Stated goal:
Can you quote the lines below exactly, starting at the line with "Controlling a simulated" and going through the last one?

Source material:
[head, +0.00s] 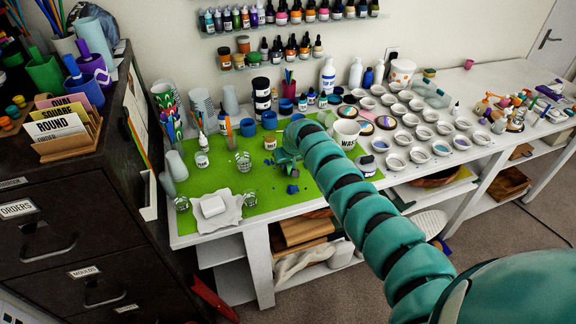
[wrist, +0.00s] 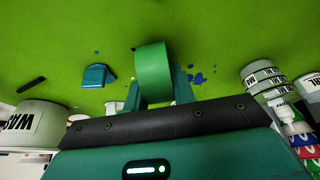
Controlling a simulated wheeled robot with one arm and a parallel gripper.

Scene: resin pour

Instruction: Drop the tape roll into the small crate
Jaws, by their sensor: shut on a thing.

Result below:
Controlling a simulated wheeled robot with one arm and a parallel gripper.

Scene: resin pour

Instruction: Drop the tape roll into the small crate
Jaws, by their sensor: shut on a thing.

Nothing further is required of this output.